Directions for this task: Will you output the lines between the ones holding "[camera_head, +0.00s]" and "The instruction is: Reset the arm", inclusive, exactly as they stand, and only those lines, with the pictures left out?

Data:
☆ ☆ ☆ ☆ ☆ ☆ ☆
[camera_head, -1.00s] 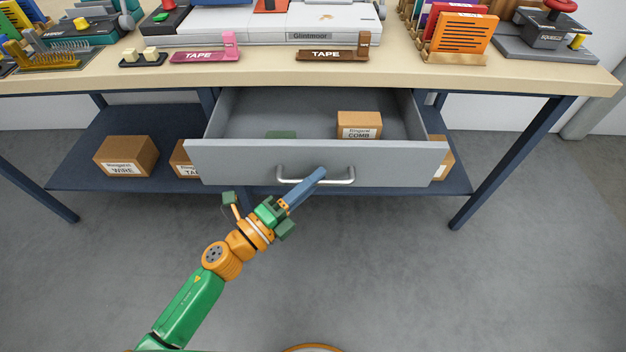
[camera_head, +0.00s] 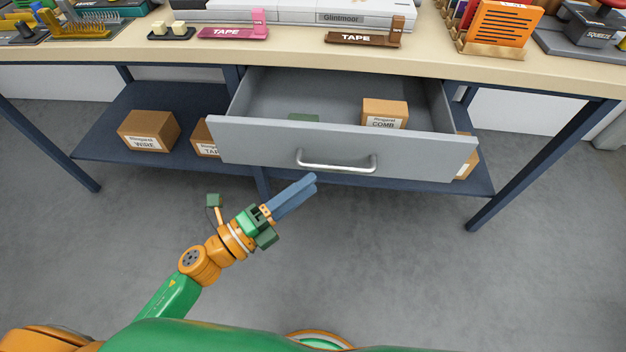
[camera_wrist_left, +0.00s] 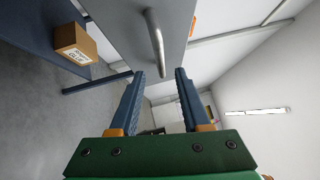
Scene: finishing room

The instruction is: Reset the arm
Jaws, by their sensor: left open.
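My left gripper (camera_head: 312,183) is open and empty in the head view, just below and in front of the open drawer (camera_head: 345,145). Its blue fingers are apart from the drawer's metal handle (camera_head: 336,166). In the left wrist view the two fingers (camera_wrist_left: 157,78) stand apart with nothing between them, and the handle (camera_wrist_left: 155,42) shows beyond their tips. A green and orange link of my own crosses the bottom of the head view. My right gripper is not seen.
The drawer holds a COMB box (camera_head: 385,113) and a green item (camera_head: 304,118). A WIRE box (camera_head: 148,131) and other boxes sit on the blue lower shelf (camera_head: 100,150). The workbench top (camera_head: 290,53) carries tape holders and binding machines. The grey floor in front is open.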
☆ ☆ ☆ ☆ ☆ ☆ ☆
Task response:
[camera_head, +0.00s] 
[camera_wrist_left, +0.00s] 
Scene: finishing room

The instruction is: Reset the arm

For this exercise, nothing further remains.